-------- RECORDS SUPPLIED --------

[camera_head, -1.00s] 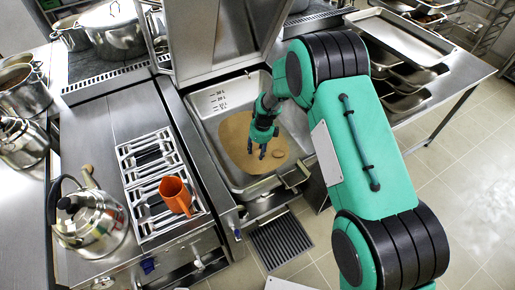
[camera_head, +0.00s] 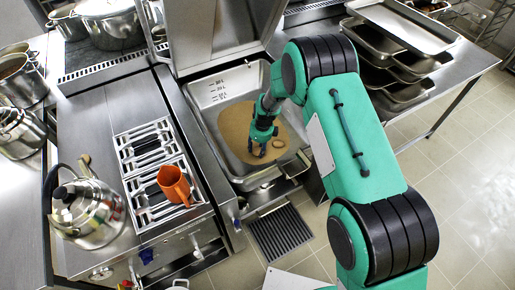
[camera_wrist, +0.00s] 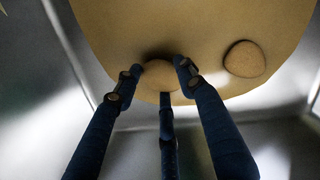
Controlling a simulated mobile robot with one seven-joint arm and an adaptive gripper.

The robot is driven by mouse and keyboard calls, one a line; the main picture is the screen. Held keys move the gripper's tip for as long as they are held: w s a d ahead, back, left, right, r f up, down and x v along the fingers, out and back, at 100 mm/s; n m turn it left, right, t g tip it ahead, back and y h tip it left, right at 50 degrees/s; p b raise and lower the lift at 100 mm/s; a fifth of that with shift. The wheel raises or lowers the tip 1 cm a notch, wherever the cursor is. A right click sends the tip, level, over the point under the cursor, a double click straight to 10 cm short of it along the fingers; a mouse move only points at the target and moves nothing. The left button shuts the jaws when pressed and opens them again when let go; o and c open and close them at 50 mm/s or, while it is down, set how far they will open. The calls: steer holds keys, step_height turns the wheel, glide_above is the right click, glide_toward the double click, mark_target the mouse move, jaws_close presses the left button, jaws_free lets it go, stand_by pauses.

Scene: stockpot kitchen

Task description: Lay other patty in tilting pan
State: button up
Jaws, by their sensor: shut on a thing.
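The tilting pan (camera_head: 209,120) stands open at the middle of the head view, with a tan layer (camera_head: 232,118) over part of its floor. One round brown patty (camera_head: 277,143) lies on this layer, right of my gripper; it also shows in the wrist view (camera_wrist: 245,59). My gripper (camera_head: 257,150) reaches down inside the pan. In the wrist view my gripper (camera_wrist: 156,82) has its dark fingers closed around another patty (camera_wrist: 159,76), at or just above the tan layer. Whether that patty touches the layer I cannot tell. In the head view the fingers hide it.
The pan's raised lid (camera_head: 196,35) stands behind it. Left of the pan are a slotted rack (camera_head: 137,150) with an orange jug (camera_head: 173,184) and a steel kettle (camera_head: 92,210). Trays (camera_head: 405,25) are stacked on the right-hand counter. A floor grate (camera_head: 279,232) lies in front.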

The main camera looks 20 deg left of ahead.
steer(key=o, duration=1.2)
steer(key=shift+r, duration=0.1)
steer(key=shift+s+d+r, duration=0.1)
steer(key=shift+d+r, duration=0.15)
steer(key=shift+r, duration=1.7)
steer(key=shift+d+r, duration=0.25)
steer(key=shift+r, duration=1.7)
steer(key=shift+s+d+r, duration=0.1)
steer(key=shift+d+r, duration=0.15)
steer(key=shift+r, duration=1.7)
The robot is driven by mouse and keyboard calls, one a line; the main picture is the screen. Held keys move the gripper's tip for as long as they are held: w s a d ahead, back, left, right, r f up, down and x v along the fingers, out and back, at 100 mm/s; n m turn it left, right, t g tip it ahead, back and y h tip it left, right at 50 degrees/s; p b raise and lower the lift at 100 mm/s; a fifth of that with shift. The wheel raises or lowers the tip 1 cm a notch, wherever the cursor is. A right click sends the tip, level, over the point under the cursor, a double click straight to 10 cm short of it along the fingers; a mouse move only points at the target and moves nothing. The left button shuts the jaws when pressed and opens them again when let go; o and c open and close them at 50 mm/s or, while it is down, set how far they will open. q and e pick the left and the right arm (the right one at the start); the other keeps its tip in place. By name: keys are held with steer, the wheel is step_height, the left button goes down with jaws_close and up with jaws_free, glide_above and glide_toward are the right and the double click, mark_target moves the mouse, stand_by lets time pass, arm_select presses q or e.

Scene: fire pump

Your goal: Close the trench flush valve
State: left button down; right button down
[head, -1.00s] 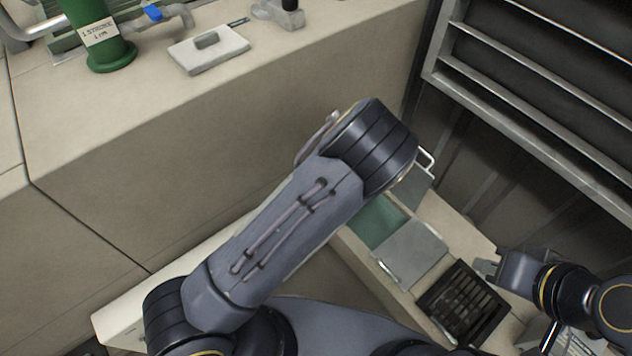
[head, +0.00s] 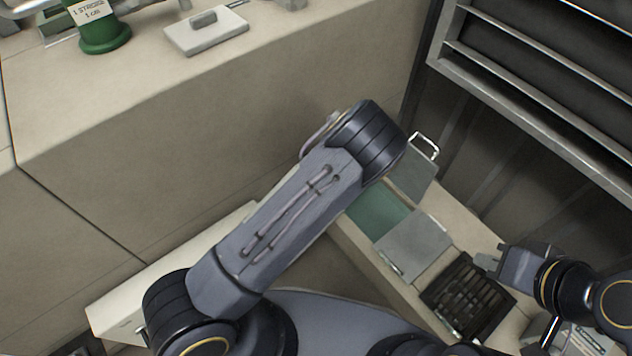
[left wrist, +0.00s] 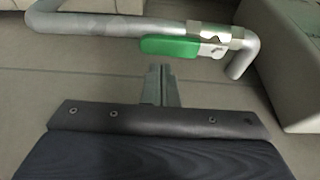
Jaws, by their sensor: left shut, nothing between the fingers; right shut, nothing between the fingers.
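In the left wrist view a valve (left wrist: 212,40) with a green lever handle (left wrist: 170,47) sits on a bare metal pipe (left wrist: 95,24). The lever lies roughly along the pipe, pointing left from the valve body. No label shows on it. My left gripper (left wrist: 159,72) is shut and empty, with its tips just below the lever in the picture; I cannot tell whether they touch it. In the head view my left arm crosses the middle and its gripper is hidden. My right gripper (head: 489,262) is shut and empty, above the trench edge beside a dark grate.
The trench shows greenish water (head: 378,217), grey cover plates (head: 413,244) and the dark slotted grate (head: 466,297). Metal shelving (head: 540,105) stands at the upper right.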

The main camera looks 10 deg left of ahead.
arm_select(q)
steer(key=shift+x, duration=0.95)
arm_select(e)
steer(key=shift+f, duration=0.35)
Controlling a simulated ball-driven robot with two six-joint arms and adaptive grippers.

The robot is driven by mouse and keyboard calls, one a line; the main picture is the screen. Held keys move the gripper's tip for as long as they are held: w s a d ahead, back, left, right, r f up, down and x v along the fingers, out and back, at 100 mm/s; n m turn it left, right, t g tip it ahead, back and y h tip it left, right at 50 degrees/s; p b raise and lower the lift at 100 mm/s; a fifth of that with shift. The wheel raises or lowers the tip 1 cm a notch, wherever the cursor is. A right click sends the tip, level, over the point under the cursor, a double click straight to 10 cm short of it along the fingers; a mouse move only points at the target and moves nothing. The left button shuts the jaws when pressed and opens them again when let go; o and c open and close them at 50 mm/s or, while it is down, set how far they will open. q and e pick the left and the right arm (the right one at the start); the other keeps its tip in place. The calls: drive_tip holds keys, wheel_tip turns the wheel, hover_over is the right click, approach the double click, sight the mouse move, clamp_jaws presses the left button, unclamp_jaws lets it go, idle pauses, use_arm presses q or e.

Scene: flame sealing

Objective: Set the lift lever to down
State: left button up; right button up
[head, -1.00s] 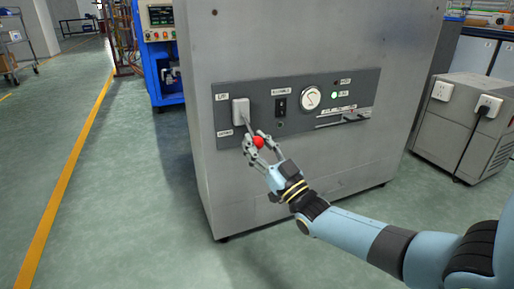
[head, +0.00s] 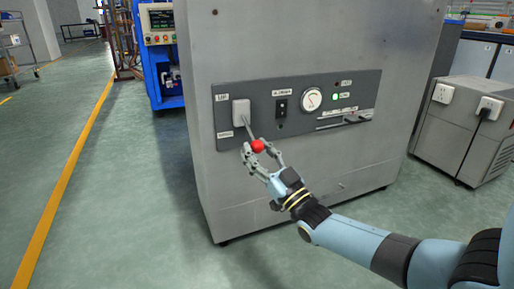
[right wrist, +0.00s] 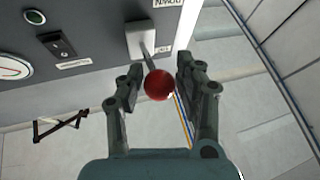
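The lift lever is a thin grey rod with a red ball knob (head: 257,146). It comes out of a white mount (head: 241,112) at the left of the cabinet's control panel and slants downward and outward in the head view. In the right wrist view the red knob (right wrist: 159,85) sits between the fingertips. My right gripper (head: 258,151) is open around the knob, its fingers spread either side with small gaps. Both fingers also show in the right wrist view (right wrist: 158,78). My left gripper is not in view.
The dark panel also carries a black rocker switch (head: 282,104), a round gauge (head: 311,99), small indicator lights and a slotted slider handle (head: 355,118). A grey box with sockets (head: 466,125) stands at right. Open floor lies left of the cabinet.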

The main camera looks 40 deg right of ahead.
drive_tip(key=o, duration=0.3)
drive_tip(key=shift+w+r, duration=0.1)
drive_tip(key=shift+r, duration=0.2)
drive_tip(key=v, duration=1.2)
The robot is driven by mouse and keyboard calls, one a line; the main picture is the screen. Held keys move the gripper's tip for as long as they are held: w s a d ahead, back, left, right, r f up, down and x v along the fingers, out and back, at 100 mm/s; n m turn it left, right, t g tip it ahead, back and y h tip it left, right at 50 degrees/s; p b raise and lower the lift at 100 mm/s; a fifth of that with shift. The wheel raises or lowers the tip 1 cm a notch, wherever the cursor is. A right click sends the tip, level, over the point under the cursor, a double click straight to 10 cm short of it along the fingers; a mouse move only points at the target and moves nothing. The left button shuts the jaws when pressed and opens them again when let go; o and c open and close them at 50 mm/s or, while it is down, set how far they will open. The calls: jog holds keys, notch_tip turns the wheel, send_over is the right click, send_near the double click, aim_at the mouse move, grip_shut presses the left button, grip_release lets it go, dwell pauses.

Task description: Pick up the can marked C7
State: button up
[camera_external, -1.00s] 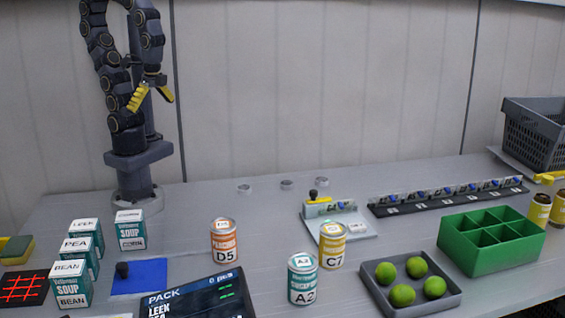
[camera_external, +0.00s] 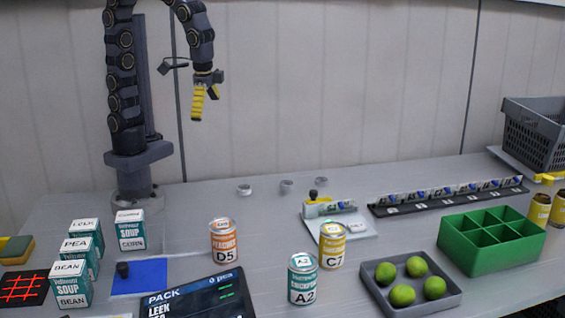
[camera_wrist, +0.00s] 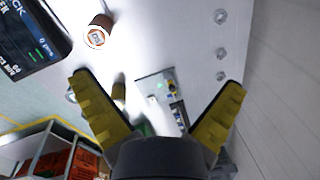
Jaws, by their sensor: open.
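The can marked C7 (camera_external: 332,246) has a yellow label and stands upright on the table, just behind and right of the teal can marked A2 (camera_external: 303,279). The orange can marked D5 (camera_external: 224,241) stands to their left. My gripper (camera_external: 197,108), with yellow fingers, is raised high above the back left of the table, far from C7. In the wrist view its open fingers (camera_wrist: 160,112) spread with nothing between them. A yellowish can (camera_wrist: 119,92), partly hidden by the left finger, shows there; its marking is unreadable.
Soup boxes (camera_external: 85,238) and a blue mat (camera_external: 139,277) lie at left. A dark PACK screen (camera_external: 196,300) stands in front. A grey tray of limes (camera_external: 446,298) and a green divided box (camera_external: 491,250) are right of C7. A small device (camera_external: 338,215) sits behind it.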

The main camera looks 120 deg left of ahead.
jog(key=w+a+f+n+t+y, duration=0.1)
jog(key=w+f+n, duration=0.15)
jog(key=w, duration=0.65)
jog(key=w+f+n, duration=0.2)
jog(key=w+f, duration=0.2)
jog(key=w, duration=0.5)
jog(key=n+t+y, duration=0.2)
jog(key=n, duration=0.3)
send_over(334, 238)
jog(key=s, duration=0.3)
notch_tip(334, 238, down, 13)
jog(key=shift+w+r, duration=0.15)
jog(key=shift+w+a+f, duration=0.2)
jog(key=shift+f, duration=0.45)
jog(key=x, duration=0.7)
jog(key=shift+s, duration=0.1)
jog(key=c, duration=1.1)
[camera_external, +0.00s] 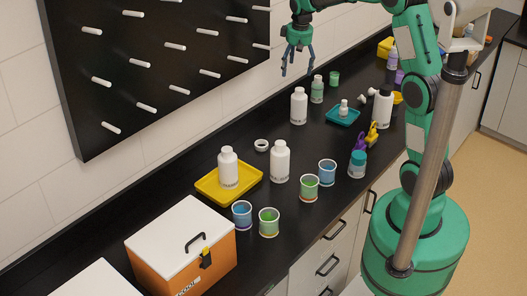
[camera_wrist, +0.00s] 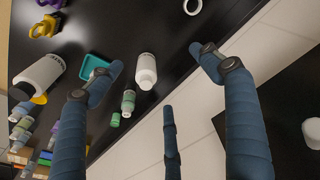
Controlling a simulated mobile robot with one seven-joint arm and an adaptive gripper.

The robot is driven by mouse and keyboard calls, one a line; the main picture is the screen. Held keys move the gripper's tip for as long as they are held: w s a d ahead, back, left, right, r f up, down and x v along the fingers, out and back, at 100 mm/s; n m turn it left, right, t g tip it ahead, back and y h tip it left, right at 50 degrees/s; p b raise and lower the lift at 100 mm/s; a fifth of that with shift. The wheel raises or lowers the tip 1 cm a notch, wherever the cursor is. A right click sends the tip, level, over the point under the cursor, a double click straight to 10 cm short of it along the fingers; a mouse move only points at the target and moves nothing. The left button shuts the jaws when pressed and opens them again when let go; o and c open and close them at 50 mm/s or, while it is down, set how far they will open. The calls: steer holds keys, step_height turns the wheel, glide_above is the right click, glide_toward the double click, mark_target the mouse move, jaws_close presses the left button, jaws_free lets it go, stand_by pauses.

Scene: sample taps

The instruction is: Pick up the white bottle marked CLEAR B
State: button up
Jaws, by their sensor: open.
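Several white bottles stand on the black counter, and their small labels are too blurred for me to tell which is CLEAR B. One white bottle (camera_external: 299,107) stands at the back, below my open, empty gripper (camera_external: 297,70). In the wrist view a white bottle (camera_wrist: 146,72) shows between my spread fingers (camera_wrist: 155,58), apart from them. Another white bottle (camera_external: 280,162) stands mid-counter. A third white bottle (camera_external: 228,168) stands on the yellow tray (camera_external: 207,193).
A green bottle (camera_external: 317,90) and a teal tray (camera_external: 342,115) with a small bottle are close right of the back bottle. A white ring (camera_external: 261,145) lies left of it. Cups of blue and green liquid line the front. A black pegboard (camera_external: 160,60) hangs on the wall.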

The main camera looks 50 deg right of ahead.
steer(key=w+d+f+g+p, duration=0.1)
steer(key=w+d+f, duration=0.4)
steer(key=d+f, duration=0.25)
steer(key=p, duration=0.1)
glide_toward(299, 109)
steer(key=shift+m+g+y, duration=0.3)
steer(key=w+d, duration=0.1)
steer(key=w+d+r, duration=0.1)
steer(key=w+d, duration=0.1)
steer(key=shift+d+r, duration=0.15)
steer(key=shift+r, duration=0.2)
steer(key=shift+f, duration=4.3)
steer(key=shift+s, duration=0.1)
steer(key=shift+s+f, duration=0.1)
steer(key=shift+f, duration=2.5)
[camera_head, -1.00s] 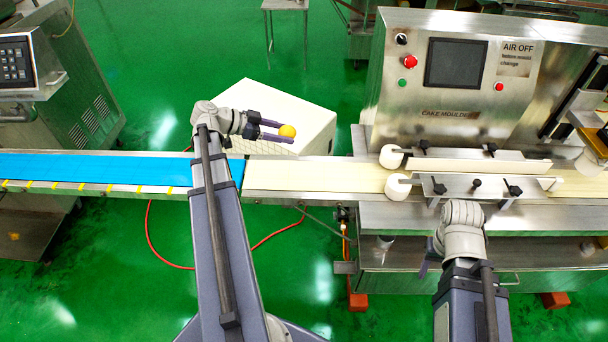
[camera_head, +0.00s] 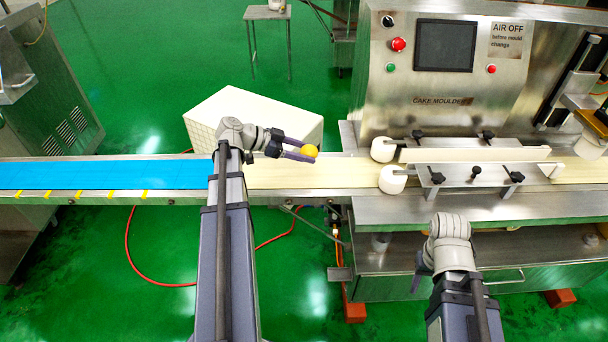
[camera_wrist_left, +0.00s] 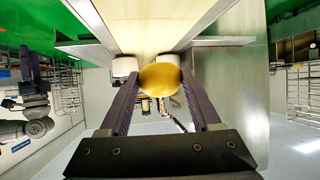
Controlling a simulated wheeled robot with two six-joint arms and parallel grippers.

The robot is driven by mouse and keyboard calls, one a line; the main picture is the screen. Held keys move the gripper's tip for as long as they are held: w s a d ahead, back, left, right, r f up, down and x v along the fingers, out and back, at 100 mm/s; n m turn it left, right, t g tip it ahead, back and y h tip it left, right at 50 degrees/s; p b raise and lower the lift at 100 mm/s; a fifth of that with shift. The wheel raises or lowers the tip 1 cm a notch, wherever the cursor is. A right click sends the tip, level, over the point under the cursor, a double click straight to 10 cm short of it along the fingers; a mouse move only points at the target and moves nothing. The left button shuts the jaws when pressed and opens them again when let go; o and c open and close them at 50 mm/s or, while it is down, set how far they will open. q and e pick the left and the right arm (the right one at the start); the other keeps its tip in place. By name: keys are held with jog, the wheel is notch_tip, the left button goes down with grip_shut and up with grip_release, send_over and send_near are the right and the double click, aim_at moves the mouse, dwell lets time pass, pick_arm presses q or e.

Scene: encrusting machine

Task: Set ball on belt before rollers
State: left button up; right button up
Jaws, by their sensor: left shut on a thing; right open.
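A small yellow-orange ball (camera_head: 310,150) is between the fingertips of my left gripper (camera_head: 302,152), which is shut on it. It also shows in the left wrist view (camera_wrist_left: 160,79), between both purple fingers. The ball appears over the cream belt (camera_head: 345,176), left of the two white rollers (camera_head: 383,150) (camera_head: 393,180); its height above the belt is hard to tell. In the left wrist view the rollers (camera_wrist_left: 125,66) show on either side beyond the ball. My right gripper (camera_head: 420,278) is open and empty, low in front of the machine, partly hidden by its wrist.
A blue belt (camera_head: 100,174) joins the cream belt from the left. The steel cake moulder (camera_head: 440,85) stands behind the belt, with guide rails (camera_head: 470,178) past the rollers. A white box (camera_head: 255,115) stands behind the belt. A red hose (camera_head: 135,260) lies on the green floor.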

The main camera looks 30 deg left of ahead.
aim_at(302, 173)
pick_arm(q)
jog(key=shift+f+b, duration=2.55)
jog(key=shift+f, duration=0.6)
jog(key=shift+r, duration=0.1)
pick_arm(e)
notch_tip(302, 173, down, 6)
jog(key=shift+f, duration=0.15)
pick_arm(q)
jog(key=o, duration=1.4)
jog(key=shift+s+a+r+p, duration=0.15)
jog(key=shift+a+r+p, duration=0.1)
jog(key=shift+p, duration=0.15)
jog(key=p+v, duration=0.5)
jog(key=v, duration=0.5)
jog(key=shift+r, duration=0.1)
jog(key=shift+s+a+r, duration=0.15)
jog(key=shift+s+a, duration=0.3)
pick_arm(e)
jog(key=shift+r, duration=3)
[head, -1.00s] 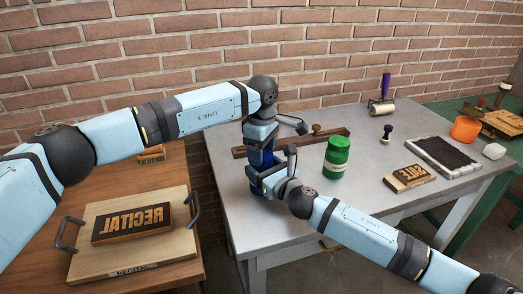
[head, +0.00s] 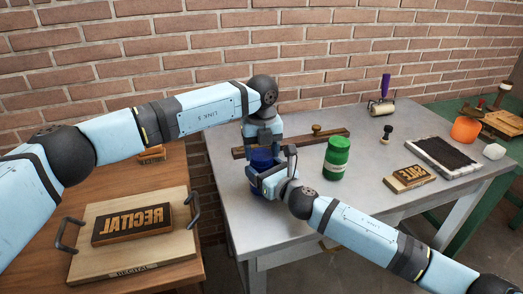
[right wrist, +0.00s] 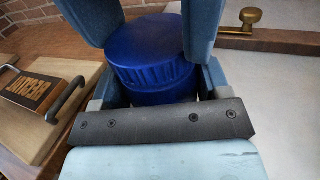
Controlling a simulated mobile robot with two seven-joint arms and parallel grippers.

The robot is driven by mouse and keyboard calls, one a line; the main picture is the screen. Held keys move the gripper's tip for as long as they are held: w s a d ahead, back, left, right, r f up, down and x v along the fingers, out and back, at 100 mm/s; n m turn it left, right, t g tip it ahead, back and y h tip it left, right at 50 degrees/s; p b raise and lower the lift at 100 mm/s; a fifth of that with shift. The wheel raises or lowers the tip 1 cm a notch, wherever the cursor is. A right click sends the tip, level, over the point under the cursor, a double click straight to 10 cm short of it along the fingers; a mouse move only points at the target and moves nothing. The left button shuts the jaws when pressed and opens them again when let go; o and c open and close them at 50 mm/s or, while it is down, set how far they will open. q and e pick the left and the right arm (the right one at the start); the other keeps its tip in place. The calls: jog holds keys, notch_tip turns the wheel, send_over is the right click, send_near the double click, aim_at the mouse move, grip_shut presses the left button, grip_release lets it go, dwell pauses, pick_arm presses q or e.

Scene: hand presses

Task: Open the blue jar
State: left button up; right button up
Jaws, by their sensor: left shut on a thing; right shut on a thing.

--------

Exactly the lines from the line that has "The main camera looks 10 deg left of ahead." through the line that has "Controlling a simulated ball-driven" are to be repeated, both included, with nothing added.

◆ **RESULT OF THE EXERCISE**
The main camera looks 10 deg left of ahead.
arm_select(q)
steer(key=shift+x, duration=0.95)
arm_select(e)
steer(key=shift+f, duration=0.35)
Controlling a simulated ball-driven robot with two six-joint arms and adaptive grippers.

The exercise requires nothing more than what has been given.